In a column published early this morning – shortly after the US’s first round of tariffs on imported Chinese goods took effect – Reuters’ Breakingviews columnist Christopher Beddor declared that the trade war between China and the US will be “fought in the trenches, and it’s going to get ugly.” And while exporters might be the first to feel the squeeze, the trade tensions will likely dampen investment and impede China’s efforts to reform its economy. It also “marks a moment of mourning” for investors who had hoped that “the two largest economies could work things out.”
The U.S.-China trade war will be fought in the trenches, and it’s going to get ugly. The first round of tariffs hits on Friday, and U.S. President Donald Trump says they might come to cover more than $500 billion of goods. Exporters will feel the pain first, but uncertainty will also dampen investment, impede research and twist reform. It marks a moment of mourning for those who hoped the world’s two largest economies could work things out.
While the economic damage caused by the tariffs themselves is expected to be relatively limited, the true impact of the trade war will be felt as supply chains are rerouted, capital spending reduced and direct investment by the US in China slows to a trickle (just as Chinese investment in the US has slumped this year).
The initial round of U.S. duties cover just 2 percent of China’s total exports, calculate analysts at JPMorgan. They reckon that even if the White House slapped a 25% tariff on every Chinese product sold in the United States, Chinese economic growth would slow by only around 0.5 percentage points.
More damage could come from economic aftershocks. Equity markets in China and the United States have swooned already, in part because investors worry that global supply chains will need to reroute. Some American businesses say they are already scaling back or postponing capital spending because of uncertainties around trade, according to minutes from the Federal Open Market Committee. In China, the government has been forced to moderate monetary policy to cushion financial markets.
The trade war is already straining the relationship between the two countries, as the US works to curb visas for Chinese students while China is expected to block Qualcomm’s buyout of NXP and search for other punitive measures since it has less room to impose tariffs than the US does, as the chart below shows.
Already, China’s bureaucracy has started throwing up roadblocks to US firms.
In the People’s Republic, Reuters reported the bureaucracy may have already started to move against American companies. Administrative punishments can range from approval delays to product boycotts to blocking deals – like Qualcomm’s attempt to buy NXP. In addition, China’s reform process might slow, as officials hold back liberalisations for use as concessions during future negotiations.

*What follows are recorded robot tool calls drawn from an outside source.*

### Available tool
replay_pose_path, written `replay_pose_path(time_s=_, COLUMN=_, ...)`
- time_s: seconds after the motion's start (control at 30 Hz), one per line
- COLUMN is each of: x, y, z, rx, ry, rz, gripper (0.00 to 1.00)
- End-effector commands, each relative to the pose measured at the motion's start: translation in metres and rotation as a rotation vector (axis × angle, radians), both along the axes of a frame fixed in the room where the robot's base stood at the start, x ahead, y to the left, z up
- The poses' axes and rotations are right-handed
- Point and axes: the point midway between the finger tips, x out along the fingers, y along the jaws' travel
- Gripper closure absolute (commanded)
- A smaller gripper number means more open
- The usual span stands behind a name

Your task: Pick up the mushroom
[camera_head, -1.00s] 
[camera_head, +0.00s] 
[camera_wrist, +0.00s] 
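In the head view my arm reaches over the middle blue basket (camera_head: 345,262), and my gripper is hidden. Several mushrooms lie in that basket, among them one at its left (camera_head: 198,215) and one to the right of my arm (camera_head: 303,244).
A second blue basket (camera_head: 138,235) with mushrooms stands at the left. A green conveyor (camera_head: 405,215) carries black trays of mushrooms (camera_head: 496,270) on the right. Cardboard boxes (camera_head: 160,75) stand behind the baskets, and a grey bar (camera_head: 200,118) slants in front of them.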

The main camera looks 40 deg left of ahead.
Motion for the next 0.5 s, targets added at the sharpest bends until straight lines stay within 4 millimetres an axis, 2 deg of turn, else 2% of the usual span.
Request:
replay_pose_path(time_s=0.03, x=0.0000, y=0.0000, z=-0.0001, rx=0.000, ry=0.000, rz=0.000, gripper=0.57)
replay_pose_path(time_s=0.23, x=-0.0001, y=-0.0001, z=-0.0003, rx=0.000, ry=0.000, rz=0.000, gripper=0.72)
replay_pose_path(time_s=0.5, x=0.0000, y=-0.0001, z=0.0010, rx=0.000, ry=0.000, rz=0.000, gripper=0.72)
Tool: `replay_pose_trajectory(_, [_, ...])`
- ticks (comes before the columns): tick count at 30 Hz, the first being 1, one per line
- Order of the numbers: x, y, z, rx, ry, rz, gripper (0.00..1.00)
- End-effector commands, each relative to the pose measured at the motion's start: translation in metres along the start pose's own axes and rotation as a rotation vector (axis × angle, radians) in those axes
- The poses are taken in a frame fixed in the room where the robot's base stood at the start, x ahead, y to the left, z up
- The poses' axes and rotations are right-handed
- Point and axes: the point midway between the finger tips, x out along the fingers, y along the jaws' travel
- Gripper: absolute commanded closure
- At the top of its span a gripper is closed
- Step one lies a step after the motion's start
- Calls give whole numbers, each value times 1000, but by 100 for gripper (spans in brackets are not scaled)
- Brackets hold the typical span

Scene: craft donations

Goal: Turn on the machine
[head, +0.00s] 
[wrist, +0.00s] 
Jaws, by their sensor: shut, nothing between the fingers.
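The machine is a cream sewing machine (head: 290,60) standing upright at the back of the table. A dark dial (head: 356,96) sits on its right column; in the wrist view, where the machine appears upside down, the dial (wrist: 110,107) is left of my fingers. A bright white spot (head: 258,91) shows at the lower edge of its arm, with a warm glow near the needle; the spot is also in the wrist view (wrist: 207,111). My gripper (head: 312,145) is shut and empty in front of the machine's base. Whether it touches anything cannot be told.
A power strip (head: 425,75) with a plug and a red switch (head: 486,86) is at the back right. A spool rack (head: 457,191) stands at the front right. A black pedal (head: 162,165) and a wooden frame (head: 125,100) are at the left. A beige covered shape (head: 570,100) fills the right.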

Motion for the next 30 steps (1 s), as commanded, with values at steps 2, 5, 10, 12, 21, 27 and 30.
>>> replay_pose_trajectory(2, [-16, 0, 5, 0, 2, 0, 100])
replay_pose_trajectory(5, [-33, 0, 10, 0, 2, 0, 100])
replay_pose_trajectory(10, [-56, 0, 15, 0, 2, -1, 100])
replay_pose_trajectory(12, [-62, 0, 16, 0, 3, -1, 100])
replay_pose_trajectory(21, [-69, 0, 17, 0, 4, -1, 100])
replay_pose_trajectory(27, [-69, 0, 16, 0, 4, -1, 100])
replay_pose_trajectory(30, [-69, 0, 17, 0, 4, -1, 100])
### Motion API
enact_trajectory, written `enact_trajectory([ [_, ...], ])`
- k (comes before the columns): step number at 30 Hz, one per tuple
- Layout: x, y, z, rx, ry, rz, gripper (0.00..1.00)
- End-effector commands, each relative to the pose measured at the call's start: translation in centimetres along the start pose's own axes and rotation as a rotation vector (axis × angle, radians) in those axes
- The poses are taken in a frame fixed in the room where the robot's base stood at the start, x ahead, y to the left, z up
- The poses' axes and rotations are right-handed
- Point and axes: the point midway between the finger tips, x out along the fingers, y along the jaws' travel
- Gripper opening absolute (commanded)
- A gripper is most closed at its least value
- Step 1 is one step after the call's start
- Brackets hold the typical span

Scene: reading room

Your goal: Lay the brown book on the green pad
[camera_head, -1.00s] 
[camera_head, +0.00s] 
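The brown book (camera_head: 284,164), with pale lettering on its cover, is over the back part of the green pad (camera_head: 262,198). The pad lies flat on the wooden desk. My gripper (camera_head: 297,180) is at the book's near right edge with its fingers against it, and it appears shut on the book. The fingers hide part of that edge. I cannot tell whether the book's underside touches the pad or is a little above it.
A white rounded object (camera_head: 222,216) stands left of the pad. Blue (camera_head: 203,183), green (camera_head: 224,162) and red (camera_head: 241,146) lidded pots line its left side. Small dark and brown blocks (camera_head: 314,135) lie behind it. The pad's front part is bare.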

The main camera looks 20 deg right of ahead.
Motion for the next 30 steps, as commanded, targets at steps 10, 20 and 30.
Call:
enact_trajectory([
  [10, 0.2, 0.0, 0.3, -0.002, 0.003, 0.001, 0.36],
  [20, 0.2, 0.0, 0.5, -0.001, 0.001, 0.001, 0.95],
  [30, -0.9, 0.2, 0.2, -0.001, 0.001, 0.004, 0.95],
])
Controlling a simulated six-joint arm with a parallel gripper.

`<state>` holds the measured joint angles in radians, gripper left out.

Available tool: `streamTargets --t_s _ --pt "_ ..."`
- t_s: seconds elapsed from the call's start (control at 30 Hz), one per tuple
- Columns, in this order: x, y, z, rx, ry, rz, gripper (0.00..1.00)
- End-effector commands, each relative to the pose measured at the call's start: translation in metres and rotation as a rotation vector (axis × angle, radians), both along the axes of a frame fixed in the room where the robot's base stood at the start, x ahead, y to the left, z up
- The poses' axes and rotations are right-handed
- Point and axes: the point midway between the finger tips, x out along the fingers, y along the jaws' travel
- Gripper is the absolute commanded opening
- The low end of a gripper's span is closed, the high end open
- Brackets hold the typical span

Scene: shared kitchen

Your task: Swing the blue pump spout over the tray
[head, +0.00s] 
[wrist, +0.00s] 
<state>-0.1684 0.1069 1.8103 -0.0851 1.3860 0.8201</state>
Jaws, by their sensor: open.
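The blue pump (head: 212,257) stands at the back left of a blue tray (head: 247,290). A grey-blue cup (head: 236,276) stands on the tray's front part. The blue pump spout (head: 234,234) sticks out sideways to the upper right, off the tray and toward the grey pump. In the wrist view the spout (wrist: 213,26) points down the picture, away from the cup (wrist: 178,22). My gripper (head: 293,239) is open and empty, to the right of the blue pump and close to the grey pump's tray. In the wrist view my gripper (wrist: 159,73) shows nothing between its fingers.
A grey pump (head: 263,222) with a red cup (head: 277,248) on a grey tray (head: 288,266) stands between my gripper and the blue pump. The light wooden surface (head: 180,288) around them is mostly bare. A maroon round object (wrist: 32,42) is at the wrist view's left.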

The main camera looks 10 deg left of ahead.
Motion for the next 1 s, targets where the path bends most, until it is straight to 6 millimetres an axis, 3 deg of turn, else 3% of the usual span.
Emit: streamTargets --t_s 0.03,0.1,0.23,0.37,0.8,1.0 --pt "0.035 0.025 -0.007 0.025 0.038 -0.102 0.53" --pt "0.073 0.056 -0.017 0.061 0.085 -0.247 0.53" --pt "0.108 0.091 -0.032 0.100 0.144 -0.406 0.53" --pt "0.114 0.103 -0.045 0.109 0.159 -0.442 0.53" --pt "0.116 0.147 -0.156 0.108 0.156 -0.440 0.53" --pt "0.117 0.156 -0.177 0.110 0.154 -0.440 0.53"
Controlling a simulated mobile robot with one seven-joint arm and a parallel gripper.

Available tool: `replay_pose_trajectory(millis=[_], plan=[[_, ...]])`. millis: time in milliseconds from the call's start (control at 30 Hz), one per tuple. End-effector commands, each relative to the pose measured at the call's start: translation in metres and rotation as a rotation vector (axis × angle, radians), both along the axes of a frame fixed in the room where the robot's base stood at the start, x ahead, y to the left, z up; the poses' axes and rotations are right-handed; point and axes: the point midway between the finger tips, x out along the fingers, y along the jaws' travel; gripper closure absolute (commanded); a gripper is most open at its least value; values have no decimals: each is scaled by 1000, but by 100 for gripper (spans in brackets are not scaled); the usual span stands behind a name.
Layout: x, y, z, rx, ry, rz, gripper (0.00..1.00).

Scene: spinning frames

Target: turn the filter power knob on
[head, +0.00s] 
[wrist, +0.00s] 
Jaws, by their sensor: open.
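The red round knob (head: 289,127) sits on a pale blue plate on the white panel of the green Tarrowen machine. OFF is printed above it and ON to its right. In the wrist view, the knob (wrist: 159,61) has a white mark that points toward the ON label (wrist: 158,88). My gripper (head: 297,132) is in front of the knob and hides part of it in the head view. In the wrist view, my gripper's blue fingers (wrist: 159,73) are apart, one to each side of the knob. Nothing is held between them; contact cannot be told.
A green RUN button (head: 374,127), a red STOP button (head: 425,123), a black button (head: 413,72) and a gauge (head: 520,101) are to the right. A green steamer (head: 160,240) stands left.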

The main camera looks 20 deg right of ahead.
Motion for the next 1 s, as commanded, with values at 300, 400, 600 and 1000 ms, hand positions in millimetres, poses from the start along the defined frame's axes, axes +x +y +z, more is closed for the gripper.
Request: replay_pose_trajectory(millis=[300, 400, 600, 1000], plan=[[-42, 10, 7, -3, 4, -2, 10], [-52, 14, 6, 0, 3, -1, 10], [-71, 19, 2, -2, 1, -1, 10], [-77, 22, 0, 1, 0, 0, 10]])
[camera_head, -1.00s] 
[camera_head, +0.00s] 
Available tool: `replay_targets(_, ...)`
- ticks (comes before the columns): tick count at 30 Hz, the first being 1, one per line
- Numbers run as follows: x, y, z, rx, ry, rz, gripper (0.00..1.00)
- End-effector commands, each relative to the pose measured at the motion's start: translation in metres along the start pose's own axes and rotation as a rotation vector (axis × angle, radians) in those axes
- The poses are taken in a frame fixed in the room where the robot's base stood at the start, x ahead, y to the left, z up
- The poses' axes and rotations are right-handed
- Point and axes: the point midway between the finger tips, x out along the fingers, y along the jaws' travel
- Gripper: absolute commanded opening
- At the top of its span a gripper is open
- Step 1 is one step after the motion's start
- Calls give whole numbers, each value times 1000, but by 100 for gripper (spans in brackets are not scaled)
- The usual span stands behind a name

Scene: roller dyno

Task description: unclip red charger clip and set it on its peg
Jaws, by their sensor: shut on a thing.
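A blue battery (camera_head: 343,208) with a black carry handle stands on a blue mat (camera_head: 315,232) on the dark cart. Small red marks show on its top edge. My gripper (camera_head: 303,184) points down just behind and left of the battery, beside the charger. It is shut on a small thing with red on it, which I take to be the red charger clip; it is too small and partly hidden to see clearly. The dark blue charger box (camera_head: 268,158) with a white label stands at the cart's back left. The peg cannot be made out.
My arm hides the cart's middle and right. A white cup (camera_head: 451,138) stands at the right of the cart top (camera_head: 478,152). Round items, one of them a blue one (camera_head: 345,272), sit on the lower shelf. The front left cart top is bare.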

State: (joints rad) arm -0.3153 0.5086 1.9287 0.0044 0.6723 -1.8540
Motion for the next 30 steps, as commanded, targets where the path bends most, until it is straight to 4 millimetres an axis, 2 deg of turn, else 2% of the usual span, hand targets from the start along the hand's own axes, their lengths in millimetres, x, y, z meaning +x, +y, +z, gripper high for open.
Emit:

The root of the conflict is mutual mistrust between China and the United States, and waning confidence in the benefits of openness. Such suspicion may ultimately do more damage than tariffs.
As the fallout is felt across the US and Chinese economies (SocGen has calculated that US tariffs could ultimately wipe a percentage point of growth from the country’s GDP) it’s important to remember that the trade war is just beginning.
And it’s also important to remember that as the Pentagon grows increasingly wary of Chinese militarism in the Pacific, history has shown that often trade wars lead to real wars.